**Task description**
Copy every line of the data exactly, leaving nothing out.

**Data lines**

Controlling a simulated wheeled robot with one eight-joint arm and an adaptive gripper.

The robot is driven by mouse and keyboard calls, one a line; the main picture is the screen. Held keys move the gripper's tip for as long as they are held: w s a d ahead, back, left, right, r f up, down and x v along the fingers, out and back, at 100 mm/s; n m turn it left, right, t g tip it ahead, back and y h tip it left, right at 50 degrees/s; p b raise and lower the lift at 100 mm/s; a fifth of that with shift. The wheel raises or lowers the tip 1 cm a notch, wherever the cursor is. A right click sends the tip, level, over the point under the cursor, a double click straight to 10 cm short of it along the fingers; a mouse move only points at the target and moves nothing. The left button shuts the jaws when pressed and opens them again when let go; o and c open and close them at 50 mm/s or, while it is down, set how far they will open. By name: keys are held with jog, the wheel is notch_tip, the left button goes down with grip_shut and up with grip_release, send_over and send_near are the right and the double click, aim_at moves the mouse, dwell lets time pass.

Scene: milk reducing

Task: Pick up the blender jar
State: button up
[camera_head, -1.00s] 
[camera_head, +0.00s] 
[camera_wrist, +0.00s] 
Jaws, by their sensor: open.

**Exercise solution**
Controlling a simulated wheeled robot with one eight-joint arm and an adaptive gripper.

The robot is driven by mouse and keyboard calls, one a line; the main picture is the screen. Held keys move the gripper's tip for as long as they are held: w s a d ahead, back, left, right, r f up, down and x v along the fingers, out and back, at 100 mm/s; n m turn it left, right, t g tip it ahead, back and y h tip it left, right at 50 degrees/s; p b raise and lower the lift at 100 mm/s; a fifth of that with shift. The wheel raises or lowers the tip 1 cm a notch, wherever the cursor is. A right click sends the tip, level, over the point under the cursor, a double click straight to 10 cm short of it along the fingers; a mouse move only points at the target and moves nothing. The left button shuts the jaws when pressed and opens them again when let go; o and c open and close them at 50 mm/s or, while it is down, set how far they will open. By name: keys are held with jog, the wheel is notch_tip, the left button goes down with grip_shut and up with grip_release, send_over and send_near are the right and the double click, aim_at moves the mouse, dwell lets time pass.

Scene: milk reducing

Task: Pick up the blender jar
State: button up
[camera_head, -1.00s] 
[camera_head, +0.00s] 
[camera_wrist, +0.00s] 
Jaws, by their sensor: open.

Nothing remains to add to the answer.